5 tricks realtors use to get more for their homes!
Figured it’s high time to move to clickbait post titles.
The idea that realtors sell their own homes for a few percent more than those of their clients has been well published. Most famously it was featured in Freakonomics, where the authors made the point that realtors shortchange sellers by pushing for a quicker sale rather than holding out for the best price.
The key figures from the book being that realtors sell their own homes for an average of 3% more than comparables and they leave them on the market for 10 days longer. The theory being that the discrepancy is due to mismatched incentives causing the realtor not to act in the best interests of the seller.

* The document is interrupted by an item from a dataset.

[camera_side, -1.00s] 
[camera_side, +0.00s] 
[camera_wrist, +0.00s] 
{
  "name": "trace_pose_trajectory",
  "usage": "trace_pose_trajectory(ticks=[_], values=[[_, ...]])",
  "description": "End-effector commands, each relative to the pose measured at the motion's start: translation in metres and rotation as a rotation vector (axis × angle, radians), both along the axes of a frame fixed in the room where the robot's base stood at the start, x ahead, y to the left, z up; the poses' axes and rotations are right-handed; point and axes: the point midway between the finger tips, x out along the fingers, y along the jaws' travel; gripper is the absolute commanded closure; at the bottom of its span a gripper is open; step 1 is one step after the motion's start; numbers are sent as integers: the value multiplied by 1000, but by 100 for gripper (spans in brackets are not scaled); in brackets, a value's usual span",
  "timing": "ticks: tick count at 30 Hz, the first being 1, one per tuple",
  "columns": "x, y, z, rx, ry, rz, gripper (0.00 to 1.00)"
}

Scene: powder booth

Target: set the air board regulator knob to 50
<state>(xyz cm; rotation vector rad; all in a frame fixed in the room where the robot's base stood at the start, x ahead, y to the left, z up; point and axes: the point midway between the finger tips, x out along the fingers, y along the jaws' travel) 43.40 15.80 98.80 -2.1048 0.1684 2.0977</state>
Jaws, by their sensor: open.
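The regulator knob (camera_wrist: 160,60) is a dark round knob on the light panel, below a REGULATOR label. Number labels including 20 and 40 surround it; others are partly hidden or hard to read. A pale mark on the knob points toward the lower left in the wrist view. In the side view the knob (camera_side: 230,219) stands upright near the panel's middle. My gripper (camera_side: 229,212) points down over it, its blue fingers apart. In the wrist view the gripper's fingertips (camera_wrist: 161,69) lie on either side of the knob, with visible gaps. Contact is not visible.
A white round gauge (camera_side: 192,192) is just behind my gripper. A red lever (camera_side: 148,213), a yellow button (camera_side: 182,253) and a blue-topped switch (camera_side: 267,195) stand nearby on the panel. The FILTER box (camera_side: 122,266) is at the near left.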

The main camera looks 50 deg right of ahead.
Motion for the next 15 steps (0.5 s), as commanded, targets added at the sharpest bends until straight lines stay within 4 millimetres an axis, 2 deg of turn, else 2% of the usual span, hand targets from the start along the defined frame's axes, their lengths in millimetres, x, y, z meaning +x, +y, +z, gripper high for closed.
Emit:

- buy homes that are attractive to a wider group of potential buyers,
- choose renovations and updates that have a higher impact on resale,
- time a sale for better market conditions, or wait for the spring selling season,
- price appropriately for the market and,
- take a gamble by holding out for better offers.
There’s your promised 5 “tricks”, and you didn’t even have to page through a slideshow to read them.
But where is this data really from? It seems the paper all this is based on is “Market Distortions when Agents are Better Informed: The Value of Information in Real Estate Transactions” by Steven Levitt (note: author of Freakonomics) and Chad Syverson. They looked at 100,000 property sales near Chicago from 1992 to 2002 and compared the 3300 that had been realtor-owned to the rest. Note they also discussed the likelyhood of the arguments above as the cause for the sale price discrepancy and found them unconvincing.
Levitt and Syverson propose that the degree of informational advantage that realtors have over others determines the amount of additional money they can get when selling their own house. They found that in neighbourhoods where the housing stock is the most diverse, realtors got 4.3% more for their own homes, while in homogenous neighbourhoods where houses can be more easily compared they only got an extra 2.3%.
Interestingly, they also saw a trend of decreasing premiums over time, with realtors selling their own homes for an average of 5% more between 1992 and 1995, while the premium was only 2.9% 10 years later. They believe that the increasing information availability from the Internet contributed to this decline in the advantage that realtors posses.
So 10 years on, with vastly more information available to sellers and buyers online than ever before, can realtors still obtain higher prices for their own properties? How could contracts be structured to avoid realtors being incentivized to shortchange sellers?